I’m using Relevance Realization to reference the concept John Vervaeke has developed. He has a whole lecture series developing this and related ideas, but the aspects I find important to the sequence of posts is how Relevance Realization is the answer to the problem that in real life, there are generally too many possibilities to consider all of them. If someone has to explicitly consider every possible consequence of an action to see if it is relevant, then, even if you are very very quick at making that consideration, it will take you practically forever, since the number of possible consequences is so large it might as well be infinite.

So humans need some way to narrow the field of things to consider that isn’t dependent on logical elimination. You need to just see it. You need to just Realize, in a way that is prior to your conscious rumination, what possibilities are Relevant. There’s no simple process to go back, after you’ve made a considered categorization of the situation, and re-do your Relevance Realization. You’ve already set your frame. Your automatic processes have already picked the things you are going to use in your conscious analysis.

People who haven't specialized are likely to miss important things about an abundance situation that scarcity specialists would see and things about a scarcity situation that a scarcity specialist would see. It will take a big breakthrough, something that shakes up their whole way of thinking and scrambles their assumptions, to let them pick up those details as relevant after they have rationally evaluated the situation as abundant or scarce. The only sure way to pick out the urgent, prominent characteristics of an abundant situation is for an abundance specialist to look at it, and likewise for a scarcity situation. Because those prominent characteristics just won’t be prominent to a non-specialist, they won’t stick-out and seem salient to weigh heavily in decision making.

The basic meaning of ‘salient’ is something that sticks outward so it is noticeable. In the military it is used of a situation where soldiers’ positions stick out towards the enemy relative to the rest of the battle line. It is a focus of both opportunity and danger. The perspective you take on them can make a lot of difference.

All this has assumed that we have a long time to consider and evaluate and consider again. But the other reason why an abundance or scarcity specialization needs to be deep set and long lasting, is that we can’t take that amount of time for most decisions. There are so many small routine decisions we make each day that most of them are made in seconds. We do this by having the basic frame and context of such decisions largely made beforehand. Stop to chat with the neighbor this morning? Put some extra tomatoes in the shopping basket? Empty the garbage now or wait til later? We make so many decisions each day that we don’t even think of as decisions. Having a set of orientations and pre-set assumptions not only allows these many decisions to be made in a reasonable amount of time, it creates a coherent strategy where the decisions support each other in a general direction toward a coherent set of goals. It creates a personality of how you approach socializing, resource management and schedule organization.

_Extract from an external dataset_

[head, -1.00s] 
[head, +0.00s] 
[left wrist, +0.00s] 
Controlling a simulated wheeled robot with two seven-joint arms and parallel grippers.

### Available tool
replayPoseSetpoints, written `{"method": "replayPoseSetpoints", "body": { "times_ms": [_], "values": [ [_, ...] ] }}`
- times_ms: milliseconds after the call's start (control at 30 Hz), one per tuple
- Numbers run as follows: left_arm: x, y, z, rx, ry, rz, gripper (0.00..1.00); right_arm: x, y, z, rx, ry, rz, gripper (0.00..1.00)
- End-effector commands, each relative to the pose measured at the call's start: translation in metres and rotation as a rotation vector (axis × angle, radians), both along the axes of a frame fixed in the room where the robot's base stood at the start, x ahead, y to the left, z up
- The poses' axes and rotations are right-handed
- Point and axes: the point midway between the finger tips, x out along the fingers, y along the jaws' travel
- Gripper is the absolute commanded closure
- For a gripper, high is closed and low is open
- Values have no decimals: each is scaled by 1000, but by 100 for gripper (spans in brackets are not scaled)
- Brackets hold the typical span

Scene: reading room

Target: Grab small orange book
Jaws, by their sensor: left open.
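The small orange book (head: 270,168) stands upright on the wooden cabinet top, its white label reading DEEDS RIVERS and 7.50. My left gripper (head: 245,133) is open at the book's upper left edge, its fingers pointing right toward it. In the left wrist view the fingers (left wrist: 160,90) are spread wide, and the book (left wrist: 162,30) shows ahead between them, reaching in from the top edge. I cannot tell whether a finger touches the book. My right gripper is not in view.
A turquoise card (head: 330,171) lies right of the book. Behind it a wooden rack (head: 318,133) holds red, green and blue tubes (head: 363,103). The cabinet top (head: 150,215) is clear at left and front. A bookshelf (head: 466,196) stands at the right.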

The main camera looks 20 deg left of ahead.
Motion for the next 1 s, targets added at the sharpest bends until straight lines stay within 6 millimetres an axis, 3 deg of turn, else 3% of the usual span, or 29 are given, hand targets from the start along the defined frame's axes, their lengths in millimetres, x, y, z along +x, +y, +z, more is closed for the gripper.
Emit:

These are habits of thought that take time to develop and time to break. You can’t switch personalities and relational styles based on what sort of resource you are dealing with today. If you want to reap the long-term benefits of consistent specialized strategy you’ve got to let the disposition settle in for the long term and sink roots deep into your fundamental assumptions. So while there can be non-specialists who think about abundance and scarcity in a post Relevance Realization way and make use of understanding them on the surface layers, there will still be advantages to those who build a specialization into the base layers of their personalities.

Monday, April 13, 2020

Abundance? Why does that require a specialist?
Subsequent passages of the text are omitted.